Try adding a bit of shredded carrot (and zucchini) to your favorite marinara sauce as it cooks, then blend it smooth. The blended sauce becomes a bit orange, but the sweetness of the carrot helps to cut the acidity of the tomatoes in a delicious way. The kids will never know there are vegetables in their sauce. See recipes below for some other great ideas for cooked carrots.
Choose carrots with moist, bright green tops (when tops are included) that are under about 8” (after that they tend to get woody). The roots should be fairly uniform in shape and relatively smooth. Avoid any with pits, cracks or holes. Cut greens from roots, leaving about an inch or two of stem on roots, and place each separately, unwashed, in plastic in the refrigerator. The greens will deteriorate quickly, but the roots can last several weeks. Once the roots become limp or slimy they are no longer good to eat.
- - 1 bunch Holcomb carrots, well washed, tops trimmed to about 1 inch
- - 2 tablespoons extra virgin olive oil
- - For Dill Pesto:
- - ½ cup minced fresh dill
- - 1 teaspoon freshly squeezed lemon juice
- - ¼ teaspoon salt
- - 2 tablespoons slivered almonds, lightly toasted
- - 4-5 tablespoon extra virgin olive oil
- Preheat oven to 400℉. Place 1 tablespoon oil on a rimmed baking sheet and using your fingers or a pastry brush, spread oil evenly over the surface of the pan.
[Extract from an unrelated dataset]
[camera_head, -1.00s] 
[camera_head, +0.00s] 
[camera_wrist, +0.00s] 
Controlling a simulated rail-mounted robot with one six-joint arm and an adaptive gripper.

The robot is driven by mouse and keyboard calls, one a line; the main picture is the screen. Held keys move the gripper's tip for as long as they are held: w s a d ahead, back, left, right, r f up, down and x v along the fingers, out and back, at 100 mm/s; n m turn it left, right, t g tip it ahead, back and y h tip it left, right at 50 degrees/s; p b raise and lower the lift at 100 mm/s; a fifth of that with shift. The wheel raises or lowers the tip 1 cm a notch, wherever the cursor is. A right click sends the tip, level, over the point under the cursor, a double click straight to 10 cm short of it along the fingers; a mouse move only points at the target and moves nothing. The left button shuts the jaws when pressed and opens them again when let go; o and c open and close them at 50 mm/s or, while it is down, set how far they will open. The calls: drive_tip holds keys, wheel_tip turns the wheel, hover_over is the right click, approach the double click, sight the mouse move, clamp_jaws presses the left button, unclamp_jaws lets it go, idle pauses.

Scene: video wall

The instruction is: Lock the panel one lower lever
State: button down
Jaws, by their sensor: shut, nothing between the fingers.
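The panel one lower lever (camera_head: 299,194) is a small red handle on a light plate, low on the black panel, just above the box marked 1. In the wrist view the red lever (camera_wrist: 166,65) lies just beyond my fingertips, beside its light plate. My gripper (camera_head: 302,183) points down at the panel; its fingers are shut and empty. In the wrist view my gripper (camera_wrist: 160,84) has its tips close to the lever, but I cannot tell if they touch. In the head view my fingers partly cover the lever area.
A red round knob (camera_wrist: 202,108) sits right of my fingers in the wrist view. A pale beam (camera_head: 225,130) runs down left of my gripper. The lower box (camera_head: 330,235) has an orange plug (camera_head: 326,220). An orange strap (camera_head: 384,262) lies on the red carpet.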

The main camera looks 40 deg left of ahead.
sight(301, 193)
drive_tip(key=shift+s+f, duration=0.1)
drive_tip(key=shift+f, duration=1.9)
Place carrots in a single layer on baking sheet. Drizzle with second tablespoon olive oil and turn carrots to coat in oil. Cover tightly with foil. Bake for 20 minutes. Remove foil and turn carrots. Bake for an additional 10-15 minutes or until carrots are caramelized and tender.
- Meanwhile, in a small food processor, process dill, lemon juice, salt, and 4 tablespoons olive oil until it becomes a pesto consistency, If it is too thick, add another tablespoon of olive oil.
- Remove carrots from oven and arrange on a platter. Spoon pesto decoratively over carrots. Serve immediately.
This is a great fall recipe, perfect for lunch boxes, breakfasts or a quick snack.
Gluten Free Pumpkin Carrot Muffins Makes 12
– 1 1/4 cups organic gluten free quick oats
– 1 teaspoon pumpkin pie spice
– 1/4 teaspoon ground cinnamon
– 1 teaspoon baking powder
– 1 teaspoon baking soda
– 1/2 teaspoon salt
– 2 large organic pastured eggs
– 1/3 cup pumpkin puree
– 1 teaspoon apple cider vinegar
– 1/2 cup coconut sugar
– 1/4 cup avocado oil, plus 1 tablespoon
– 1/3 cup organic raisins
– 1 cup shredded carrots
1. Preheat oven to 325. Line muffins tins with paper liners.
2. Place quick oats in a food processor and process until very finely ground to a flour. Place in a medium bowl. Add pumpkin pie spice, cinnamon, baking powder, baking soda, and salt and whisk until well combined.
3. In a small bowl, whisk eggs, pumpkin puree, apple cider vinegar, coconut sugar, and avocado oil until well blended. Whisk egg mixture into flour mixture. Stir in raisins and shredded coconut.
4. Divide among muffin tin cups (they should be filled close to the top). Bake about 11-12 minutes, or until tester comes out clean. Place on a cooling rack and allow to cool for 5 minutes. Carefully turn out onto cooling rack and cool, right side up, until ready to serve.
I came up with this fall salad recipe that makes use of the raspberries and beets that are still plentiful in the fields. If you wish, you could sub in apples or pears for the raspberries. The toasted quinoa and almonds give the goat cheese and the salad a wonderful nuttiness and texture.
Beet & Raspberry Salad w/ Quinoa & Almond Crusted Goat Cheese Serves 4
– 1/3 cup uncooked quinoa , preferably sprouted
– 1/3 cup slivered almonds, roughly chopped
– 11 ounce package goat cheese
– 6 cups mixed salad greens
– 2 medium roasted beets, red or golden
– about 1/2 cup raspberries
– For maple vinaigrette:
– 2 1/2 tablespoons champagne or white wine vinegar
– 2 tablespoons Pure maple syrup, preferably dark or Grade B
– 1/2 teaspoon Dijon mustard
– 1 tablespoon minced shallot
– 5 tablespoons avocado oil
1. Preheat oven to 350℉. Place quinoa and almonds on a rimmed baking sheet and mix together with your hands. Spray with olive oil spray and lightly season with salt. Bake for 5-6 minutes, stirring once, until golden brown. Remove from oven and allow to cool.
2. Make vinaigrette: Place champagne vinegar, maple syrup, Dijon mustard, shallot and avocado oil in a container long enough to contain the handle of a stick blender (or use a small blender or food processor). Blend until smooth and emulsified. Season to taste with salt and pepper.
3. Open package of goat cheese and carefully remove goat cheese to a cutting surface. Cut goat cheese into 1/3” slices. Place on baking sheet with quinoa and almonds. Using your hands press quinoa mixture on the top, bottom and sides of goat cheese slices. Place on a plate until ready to use.
4. Toss greens with vinaigrette to taste. Place greens equally among four salad plates. Slice beets into 1/4” slices and then into strips. Divide beets and raspberries among salad plates. Top each salad with 2 slices of crusted goat cheese. Sprinkle with any remaining quinoa mixture. Serve immediately.